Der Chef des Altona-Archivs will ein Mosaik am Kaiser-Wilhelm-Denkmal vor dem Altonaer Rathaus freilegen lassen. Es zeigt Kornblumen, wie sie später auch Symbol einer SS-Division wurden.

Steht auf einem Mosaik mit fragwürdiger Symbolik: Das Reiterstandbild vor dem Altonaer Rathaus. Bild: dpa

Die Skulptur ist nicht gerade unauffällig: Groß und gewaltig steht die Kaiser-Wilhelm-Statue vor dem Altonaer Rathaus, seit 1898 schon, und bislang haben sich erstaunlich wenige Leute daran gestört. Dabei zeigt das Denkmal nicht nur jenen Wilhelm I., der die berüchtigten Sozialistengesetze erließ, die massenweise Arbeiter ins Exil trieben. Nein, des Kaisers Ross dreht den Demokraten im Altonaer Rathaus auch symbolträchtig das Hinterteil zu.

Zwei solche Reiterstandbilder gibt es in Hamburg, aber dasjenige vorm Innenstadt-Rathaus hat man schon 1930 entfernt und als historisches Relikt in den Park „Planten un Blomen“ gebracht. In Altona dagegen gibt es einen, der das Denkmal hegt und pflegt und immer wieder zu dessen Restauration aufruft und eine Plakette erneuerte: Wolfgang Vacano, Leiter des Altonaer Stadtarchivs, ist in dieser Angelegenheit aktiv. Jetzt möchte er noch mehr: das Mosaik freilegen, auf dem die Skulptur steht und das 30 mal 40 Meter groß ist. Es wurde um 1970 zugeschüttet, als man den Platz erhöhte.

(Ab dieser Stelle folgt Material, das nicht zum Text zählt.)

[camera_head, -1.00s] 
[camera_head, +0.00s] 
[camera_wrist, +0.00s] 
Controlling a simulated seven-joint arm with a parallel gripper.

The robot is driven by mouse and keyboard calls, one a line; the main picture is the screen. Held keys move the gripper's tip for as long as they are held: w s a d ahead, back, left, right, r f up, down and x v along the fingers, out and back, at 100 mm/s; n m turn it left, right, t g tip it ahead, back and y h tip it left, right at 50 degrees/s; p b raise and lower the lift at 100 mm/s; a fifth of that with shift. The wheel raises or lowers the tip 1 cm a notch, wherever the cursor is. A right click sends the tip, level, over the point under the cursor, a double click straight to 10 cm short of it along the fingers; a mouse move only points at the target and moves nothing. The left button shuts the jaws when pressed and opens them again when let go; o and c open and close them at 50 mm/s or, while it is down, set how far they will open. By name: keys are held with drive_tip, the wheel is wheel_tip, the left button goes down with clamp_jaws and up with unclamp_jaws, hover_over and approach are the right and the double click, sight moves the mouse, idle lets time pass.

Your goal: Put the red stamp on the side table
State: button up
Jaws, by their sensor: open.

Seit 1987 – da übernahm Vacano die Leitung des Altonaer Archivs – drängt er darauf, das Mosaik wieder freizulegen. Es zeigt Kornblumen, die Lieblingspflanzen von Kaiser Wilhelm I. und seiner Mutter Luise. Der Kult um das Gewächs entsprang der Romantik – jener Ära, in der die „blaue Blume“ zum Symbol deutschnationaler Bewegungen wurde.

Dieses aus geschwungenen Ranken bestehende Mosaik, von dem im Altonaer Stadtarchiv Fotos existieren, möchte Vacano nach erfolgreichen Probebohrungen ganz ausgraben und neu auslegen lassen, „damit die Kaiserstatue, eins der wenigen Kulturdenkmäler Altonas, wieder vollständig ist“.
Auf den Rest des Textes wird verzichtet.